* start Dataset content *
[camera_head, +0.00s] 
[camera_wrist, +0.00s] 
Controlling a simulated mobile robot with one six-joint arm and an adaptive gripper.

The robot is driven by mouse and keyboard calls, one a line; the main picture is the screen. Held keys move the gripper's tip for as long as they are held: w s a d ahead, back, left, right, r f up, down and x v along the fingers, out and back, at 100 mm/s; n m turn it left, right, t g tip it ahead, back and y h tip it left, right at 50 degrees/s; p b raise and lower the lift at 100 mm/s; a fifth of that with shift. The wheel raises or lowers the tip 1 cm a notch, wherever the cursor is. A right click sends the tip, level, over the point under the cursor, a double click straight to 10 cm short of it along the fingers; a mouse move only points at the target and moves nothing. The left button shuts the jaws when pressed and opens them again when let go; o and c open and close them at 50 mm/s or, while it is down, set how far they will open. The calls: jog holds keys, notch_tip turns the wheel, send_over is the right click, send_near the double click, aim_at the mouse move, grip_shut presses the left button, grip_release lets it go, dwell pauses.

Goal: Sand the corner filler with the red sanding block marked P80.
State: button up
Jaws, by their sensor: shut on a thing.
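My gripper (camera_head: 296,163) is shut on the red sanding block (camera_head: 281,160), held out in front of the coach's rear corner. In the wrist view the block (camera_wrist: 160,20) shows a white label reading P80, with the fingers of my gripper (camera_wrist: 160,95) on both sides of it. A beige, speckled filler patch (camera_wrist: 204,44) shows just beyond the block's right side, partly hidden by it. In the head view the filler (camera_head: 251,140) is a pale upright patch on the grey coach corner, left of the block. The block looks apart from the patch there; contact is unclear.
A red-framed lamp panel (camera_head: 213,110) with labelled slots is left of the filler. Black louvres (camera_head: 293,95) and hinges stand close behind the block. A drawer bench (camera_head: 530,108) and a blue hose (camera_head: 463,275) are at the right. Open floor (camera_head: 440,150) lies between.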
* end Dataset content *
Brief:
Scan the material above for the word "button". Copy each line where it occurs.

Solution to this problem:
The robot is driven by mouse and keyboard calls, one a line; the main picture is the screen. Held keys move the gripper's tip for as long as they are held: w s a d ahead, back, left, right, r f up, down and x v along the fingers, out and back, at 100 mm/s; n m turn it left, right, t g tip it ahead, back and y h tip it left, right at 50 degrees/s; p b raise and lower the lift at 100 mm/s; a fifth of that with shift. The wheel raises or lowers the tip 1 cm a notch, wherever the cursor is. A right click sends the tip, level, over the point under the cursor, a double click straight to 10 cm short of it along the fingers; a mouse move only points at the target and moves nothing. The left button shuts the jaws when pressed and opens them again when let go; o and c open and close them at 50 mm/s or, while it is down, set how far they will open. The calls: jog holds keys, notch_tip turns the wheel, send_over is the right click, send_near the double click, aim_at the mouse move, grip_shut presses the left button, grip_release lets it go, dwell pauses.
State: button up

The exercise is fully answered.